Table 7 Comparative Performance Analysis of Proposed Wind Power Prediction Models Against Benchmark Results.

Full size table

Figure 16 illustrates the prediction performance of the Stacking ensemble model, which combines Random Forest (RF) and XGBoost (XGB). The projected values demonstrate strong model accuracy for both the training and testing datasets, which closely align with the optimal 45-degree diagonal line. The line’s small scatter indicates a low prediction error. On the testing dataset, the model quantitatively obtained a high coefficient of determination (R2) of 0.998, a mean absolute error (MAE) of 0.0.026, and a mean squared error (MSE) of 0.013. These metrics demonstrate the model’s exceptional capacity for generalization and precise identification of the underlying patterns in the data. The Physics-Informed Neural Network (PINN) model’s ability to predict power generation is evaluated using a scatter plot, as shown in Fig. 17. Most data points fall within the red dashed line, which denotes flawless prediction and shows how well the PINN model represents the underlying physical relationships. At mid-to-higher electricity values, however, there are minor underpredictions. With a physics-consistent learning framework, the model demonstrated strong predictive performance, characterized by a high coefficient of determination (R²) and Low statistical error on the validation set.

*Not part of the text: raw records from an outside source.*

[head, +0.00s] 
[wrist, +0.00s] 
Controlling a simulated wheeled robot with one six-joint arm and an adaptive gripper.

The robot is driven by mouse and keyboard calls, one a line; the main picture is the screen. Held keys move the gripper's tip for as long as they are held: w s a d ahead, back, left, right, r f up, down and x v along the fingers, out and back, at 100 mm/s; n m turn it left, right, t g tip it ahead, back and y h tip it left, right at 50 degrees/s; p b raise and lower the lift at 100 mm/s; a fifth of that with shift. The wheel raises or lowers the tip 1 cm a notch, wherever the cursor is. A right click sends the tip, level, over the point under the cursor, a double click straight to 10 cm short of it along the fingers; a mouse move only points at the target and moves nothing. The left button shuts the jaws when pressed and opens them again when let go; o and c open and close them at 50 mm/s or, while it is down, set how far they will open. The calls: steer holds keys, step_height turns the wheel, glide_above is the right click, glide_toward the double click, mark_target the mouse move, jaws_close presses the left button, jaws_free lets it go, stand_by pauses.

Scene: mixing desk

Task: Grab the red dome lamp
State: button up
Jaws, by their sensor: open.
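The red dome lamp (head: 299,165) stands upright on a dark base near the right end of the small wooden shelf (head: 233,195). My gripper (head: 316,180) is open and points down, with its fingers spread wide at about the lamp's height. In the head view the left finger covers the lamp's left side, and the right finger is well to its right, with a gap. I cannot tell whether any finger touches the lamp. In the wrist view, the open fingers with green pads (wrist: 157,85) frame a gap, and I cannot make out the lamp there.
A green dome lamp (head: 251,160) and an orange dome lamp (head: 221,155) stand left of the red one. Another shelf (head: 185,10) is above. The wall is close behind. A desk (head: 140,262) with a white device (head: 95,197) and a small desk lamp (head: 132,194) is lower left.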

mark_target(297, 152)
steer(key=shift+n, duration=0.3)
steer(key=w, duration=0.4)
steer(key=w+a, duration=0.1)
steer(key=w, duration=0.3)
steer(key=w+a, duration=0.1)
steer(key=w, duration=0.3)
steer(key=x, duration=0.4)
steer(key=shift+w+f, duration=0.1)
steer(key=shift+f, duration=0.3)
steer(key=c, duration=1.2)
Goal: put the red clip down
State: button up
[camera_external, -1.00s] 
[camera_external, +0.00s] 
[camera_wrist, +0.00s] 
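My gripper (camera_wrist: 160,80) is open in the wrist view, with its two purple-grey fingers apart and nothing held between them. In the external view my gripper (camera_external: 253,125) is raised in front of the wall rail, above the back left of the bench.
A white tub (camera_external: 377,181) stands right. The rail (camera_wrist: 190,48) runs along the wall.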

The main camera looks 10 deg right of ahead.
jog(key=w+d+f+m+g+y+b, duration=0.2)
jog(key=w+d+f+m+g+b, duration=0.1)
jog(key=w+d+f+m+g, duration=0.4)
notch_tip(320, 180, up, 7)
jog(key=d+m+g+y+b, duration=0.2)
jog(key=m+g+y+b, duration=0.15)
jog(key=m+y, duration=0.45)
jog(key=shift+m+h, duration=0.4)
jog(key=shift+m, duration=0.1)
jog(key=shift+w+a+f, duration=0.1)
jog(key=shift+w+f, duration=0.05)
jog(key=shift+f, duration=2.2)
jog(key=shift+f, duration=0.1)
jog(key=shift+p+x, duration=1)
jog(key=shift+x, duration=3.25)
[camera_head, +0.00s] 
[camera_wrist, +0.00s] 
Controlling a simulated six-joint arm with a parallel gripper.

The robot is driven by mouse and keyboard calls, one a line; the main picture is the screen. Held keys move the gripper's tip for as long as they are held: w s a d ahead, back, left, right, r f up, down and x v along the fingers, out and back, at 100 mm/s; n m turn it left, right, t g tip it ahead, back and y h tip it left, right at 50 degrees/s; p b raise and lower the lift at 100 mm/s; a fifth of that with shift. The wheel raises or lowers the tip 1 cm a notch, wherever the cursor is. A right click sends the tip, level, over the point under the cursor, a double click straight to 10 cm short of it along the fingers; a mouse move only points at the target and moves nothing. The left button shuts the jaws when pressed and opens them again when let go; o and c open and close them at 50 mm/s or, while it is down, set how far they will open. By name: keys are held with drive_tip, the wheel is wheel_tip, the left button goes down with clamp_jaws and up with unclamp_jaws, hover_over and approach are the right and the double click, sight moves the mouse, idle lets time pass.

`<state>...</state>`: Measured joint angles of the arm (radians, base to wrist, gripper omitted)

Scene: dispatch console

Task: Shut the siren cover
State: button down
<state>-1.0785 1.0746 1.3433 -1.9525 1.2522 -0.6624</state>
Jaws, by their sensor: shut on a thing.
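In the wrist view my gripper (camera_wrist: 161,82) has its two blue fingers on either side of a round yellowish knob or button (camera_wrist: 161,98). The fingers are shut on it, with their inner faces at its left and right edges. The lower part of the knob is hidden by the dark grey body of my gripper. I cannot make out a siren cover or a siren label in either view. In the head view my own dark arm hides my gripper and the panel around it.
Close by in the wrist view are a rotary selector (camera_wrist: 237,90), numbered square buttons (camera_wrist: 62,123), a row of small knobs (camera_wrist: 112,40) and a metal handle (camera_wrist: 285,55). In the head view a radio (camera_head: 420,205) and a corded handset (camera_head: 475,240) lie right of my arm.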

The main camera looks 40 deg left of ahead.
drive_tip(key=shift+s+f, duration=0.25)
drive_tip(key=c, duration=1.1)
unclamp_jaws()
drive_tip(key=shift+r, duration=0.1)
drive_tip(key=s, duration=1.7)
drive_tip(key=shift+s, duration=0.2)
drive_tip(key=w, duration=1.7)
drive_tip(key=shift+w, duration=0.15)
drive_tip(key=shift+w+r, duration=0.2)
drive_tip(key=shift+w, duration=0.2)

Performance analysis of Stacking model, MATLAB Simulink-based physical model, and PINN model

This section presents a comparative performance analysis of a machine learning (ML) model, a stacking ensemble, against a PINN model and a Physical model for wind energy generation, as illustrated in Fig. 18. Based on the combined scatter plot showing wind speed vs electricity generation for all three models, the analysis reveals comprehensive insights into their comparative performance. The plot illustrates the characteristic wind turbine power curve, comprising three operational phases: the cut-in region (3–6 m/s), the rated power region (6–12 m/s), following a cubic wind power relationship, and the rated capacity plateau (12–15 m/s), which stabilizes around 9.5–10 kW.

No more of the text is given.